Cairo International Film Critics Week: aspiring critics experiment with various tools of film analysis

Daily News Egypt
2 Min Read
Y Shot Studios/ Page of the Cairo IFCW

 One the activities of this year’s round of the Cairo International Film Critics Week, was a film criticism workshop organised by the Egyptian Film Critics Association. The workshop, which took place in the Cairo Opera House from 17-21 November during the Cairo International Film Festival, was given by chief video essayist at Fandor and critic Kevin B. Lee.

Organised and coordinated by well-established and involved individuals in the field of cinema, such as critic Rasha Hosny and director and critic Ahmed Hassouna, the workshop gave students a platform to reflect on different methods of film criticism, using different tools, such as essays, videos, presentations, and debates.

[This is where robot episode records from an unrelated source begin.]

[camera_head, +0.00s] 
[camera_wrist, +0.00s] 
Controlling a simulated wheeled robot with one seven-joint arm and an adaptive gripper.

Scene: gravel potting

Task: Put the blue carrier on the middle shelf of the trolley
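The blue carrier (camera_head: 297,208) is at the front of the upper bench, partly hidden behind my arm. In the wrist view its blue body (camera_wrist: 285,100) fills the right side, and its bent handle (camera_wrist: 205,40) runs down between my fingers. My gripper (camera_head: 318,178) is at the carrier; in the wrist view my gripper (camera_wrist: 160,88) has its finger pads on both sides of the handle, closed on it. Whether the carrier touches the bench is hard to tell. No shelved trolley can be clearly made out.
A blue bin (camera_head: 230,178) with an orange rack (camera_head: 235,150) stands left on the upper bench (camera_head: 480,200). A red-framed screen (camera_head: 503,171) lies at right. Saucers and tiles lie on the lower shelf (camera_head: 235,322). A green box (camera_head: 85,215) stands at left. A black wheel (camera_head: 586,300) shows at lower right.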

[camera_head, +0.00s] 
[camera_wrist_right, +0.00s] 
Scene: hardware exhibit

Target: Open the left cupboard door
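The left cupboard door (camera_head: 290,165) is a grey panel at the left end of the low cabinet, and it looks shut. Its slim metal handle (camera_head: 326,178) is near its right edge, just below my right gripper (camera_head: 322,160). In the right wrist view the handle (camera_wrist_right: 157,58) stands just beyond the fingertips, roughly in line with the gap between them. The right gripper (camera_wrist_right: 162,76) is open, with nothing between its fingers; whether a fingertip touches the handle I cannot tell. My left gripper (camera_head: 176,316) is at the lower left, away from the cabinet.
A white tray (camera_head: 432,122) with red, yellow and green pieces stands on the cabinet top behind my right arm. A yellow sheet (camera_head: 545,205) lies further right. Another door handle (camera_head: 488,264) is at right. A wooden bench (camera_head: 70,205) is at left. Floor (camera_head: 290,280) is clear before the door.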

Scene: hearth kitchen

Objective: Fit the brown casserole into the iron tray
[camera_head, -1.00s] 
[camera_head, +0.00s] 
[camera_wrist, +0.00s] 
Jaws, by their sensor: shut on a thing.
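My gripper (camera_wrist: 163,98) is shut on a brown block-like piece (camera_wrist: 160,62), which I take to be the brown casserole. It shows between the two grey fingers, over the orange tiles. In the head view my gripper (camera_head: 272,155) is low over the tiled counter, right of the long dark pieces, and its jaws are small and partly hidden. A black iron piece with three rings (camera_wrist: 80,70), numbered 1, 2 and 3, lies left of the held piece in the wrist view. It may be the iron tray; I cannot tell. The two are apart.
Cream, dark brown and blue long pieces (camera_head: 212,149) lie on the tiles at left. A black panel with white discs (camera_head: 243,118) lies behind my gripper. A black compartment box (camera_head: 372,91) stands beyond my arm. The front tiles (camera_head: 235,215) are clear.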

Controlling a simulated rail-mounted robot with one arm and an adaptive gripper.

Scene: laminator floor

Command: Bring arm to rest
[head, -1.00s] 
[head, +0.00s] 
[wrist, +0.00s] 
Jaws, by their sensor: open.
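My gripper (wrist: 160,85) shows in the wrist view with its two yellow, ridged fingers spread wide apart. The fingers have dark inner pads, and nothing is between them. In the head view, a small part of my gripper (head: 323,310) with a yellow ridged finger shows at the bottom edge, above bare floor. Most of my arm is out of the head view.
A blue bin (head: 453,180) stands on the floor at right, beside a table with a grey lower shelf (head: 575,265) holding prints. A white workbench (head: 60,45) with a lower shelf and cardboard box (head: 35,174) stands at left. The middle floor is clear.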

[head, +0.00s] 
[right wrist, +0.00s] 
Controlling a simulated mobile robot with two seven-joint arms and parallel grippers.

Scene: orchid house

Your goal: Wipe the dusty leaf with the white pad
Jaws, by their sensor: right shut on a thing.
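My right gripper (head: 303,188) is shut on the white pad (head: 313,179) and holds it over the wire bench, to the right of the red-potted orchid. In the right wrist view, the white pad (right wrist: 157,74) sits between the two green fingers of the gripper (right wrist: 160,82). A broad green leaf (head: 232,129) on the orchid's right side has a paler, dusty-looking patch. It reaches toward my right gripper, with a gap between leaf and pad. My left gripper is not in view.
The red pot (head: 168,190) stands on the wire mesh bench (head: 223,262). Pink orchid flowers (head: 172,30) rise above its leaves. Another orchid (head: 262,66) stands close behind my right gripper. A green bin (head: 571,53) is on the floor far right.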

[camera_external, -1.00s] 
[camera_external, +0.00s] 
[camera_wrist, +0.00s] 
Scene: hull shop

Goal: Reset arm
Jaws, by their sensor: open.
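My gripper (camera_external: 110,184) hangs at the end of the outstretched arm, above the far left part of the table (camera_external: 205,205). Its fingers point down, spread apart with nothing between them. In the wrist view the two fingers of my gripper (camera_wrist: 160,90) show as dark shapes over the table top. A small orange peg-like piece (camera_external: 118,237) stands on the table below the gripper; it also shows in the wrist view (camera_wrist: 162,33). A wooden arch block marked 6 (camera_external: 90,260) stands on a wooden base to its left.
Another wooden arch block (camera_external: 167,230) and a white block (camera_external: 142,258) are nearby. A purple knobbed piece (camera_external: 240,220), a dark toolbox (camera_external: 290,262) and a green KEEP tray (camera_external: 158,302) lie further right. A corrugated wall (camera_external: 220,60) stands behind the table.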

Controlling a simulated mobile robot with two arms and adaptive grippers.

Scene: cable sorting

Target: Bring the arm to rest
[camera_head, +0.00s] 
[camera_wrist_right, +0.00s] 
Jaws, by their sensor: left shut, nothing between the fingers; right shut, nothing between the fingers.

The workshop also entailed that students produce and edit their own criticism videos where they practised public speaking and reflected on the main aspects of the films they watched.

The 10 participants, mostly young aspiring critics, were given the freedom to select and reflect on the different films screened during the festival. The films included classics based on William Shakespeare’s stories, modern Chinese cinema, documentary films, as well as films selected by the Critics Week and the official competition.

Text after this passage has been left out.